Vegetatie op dijken

De begroeiing van dijken kan uiteenlopen van een monotone grasmat met enkele grassoorten tot een sterk gevarieerde vegetatie met vele grassoorten en een relatief groot aandeel aan kruiden. De vegetatiesamenstelling wordt onder meer bepaald door het substraat en het beheer. Verschillen in vegetatiesamenstelling komen tot uiting in vegetatietypen. Verschillende vegetatietypen vertonen verschillen in bedekking en doorworteling.

Wanneer het vegetatietype bekend is, is ook, bij benadering, de kwaliteit van de grasmat bekend. Desondanks kan het nodig zijn in het veld de civieltechnische kwaliteit van de grasmat te meten, bijvoorbeeld bij twijfel aan een voldoende erosiebestendigheid als gevolg van de jonge leeftijd van de grasmat na een dijkverbetering of het gevoerde beheer.

Mogelijke vegetatietypen

In Voorschriften Toetsen op Veiligheid 2006 (VTV2006) zijn acht vegetatietypen weergegeven die (onder normale omstandigheden) kunnen voorkomen op dijken.

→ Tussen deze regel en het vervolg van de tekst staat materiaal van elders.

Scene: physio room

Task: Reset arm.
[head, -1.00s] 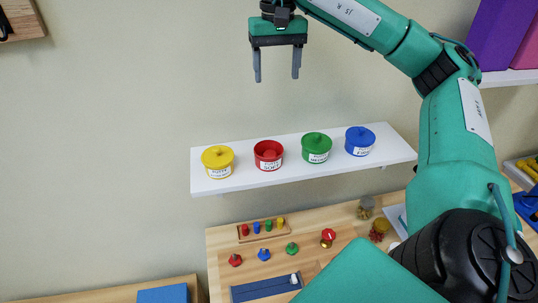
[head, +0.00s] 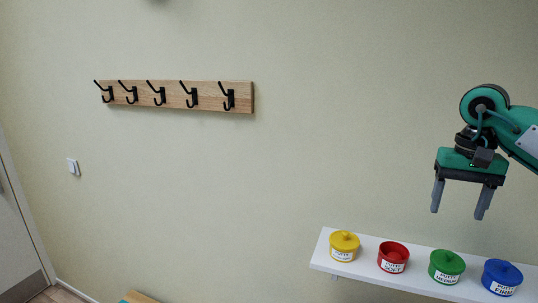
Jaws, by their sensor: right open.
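My right gripper (head: 460,200) hangs in the air at the right of the head view, fingers pointing down. Its two grey fingers are apart with nothing between them. My right arm comes in from the right edge. My left gripper is not in view.
On the shelf stand a yellow tub (head: 344,246), a red tub (head: 393,258), a green tub (head: 446,267) and a blue tub (head: 501,277). A wooden rail (head: 205,97) with several black hooks is on the wall. A door (head: 14,232) stands at far left.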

Tabel 1. Mogelijke vegetatietypen op de dijken met cluster, vegetatietype en omschrijving, indicatie van beheer, bedekking, doorworteling en kwaliteit van de graszode.

Cluster Vegtype Omschrijving Beheer Bedekking Doorworteling Kwaliteit graszode
Pionier P Pioniervegetatie D Matig-slecht Slecht Slecht
Weiland W1 Beemdgras-raaigrasweide D/C Goed Slecht Slecht
W2 Soortenarme kamgrasweide B Goed Matig Matig
W3 Soortenrijke kamgrasweide A Redelijk Goed Goed
Ruigte Ru Ruigte/ruig hooiland D Zeer slecht Zeer slecht Zeer slecht
Hooiland H1 Soortenarm hooiland D Slecht Slecht Slecht
H2 Minder soortenarm hooiland B Matig Matig Matig
H3 Soortenrijk hooiland A Redelijk Goed Goed
Tijdelijk Rz1 Soortenarm Rood zwenkgras grasland D/C Slecht Slecht Slecht
Rz2 Matig soortenrijk Rood zwenkgras grasland B Matig Matig Matig
Rz3 Soortenrijk Rood zwenkgras grasland A Redelijk Goed Goed
Rb1 Soortenarm Ruw beemdgras grasland D/C Slecht Slecht Slecht
Rb2 Matig soortenrijk Ruw beemdgras grasland B Matig Matig Matig

Normaliter wordt de vegetatie op gemaaide taluds gerekend tot de typen H1 soortenarm hooiland, H2 minder soortenarm hooiland of H3 soortenrijk hooiland en wordt de vegetatie in de weilanden gerekend tot de typen W1 beemdgras-raaigrasweide, W2 soortenarme kamgrasweide of W3 soortenrijke kamgrasweide. Deze indeling gaat op voor oudere graslanden die reeds lang (minimaal 5 jaar) op dezelfde manier worden beheerd.
Onderzoek heeft ertoe geleid dat voor elk vegetatietype een indicatie voor de kwaliteit van de graszode kan worden gegeven.
Twee belangrijke parameters hierbij zijn de bedekking van de bodem door de vegetatie en de worteldichtheid in de bovenste 20 cm van het bodemprofiel (zie tabel 1).

Goed ontwikkelde vegetatietypen hebben een optimaal beheer (instandhoudingsbeheer). Slecht of matig ontwikkelde vegetatietypen kunnen door een optimaal beheer worden omgevormd tot beter ontwikkelde vegetatietypen (ontwikkelingsbeheer).

Tijdelijke vegetatietypen
Een aantal recent verbeterde dijktaluds heeft een zodanige soortensamenstelling dat ze (nog) niet zijn in te delen bij een van de acht bovengenoemde vegetatietypen. Op basis van de dominante grassoort (resp. Rood zwenkgras en Ruw beemdgras) en de soortenrijkdom zijn op deze dijktaluds nog vijf vegetatietypen onderscheiden zodat in het totaal 13 vegetatietypen kunnen worden aangetroffen op dijken (zie tabel 1). In tabel 1 is tevens een indicatie gegeven van de kwaliteit van de zode van deze vegetatietypen, gebaseerd op het beheer, de bedekking en de doorworteling. Het beheer zal bepalen hoe de vegetatie op deze recent verbeterde dijktaluds zich verder zal ontwikkelen, welke grassoort gaat domineren en welk vegetatietype er uiteindelijk zal ontstaan.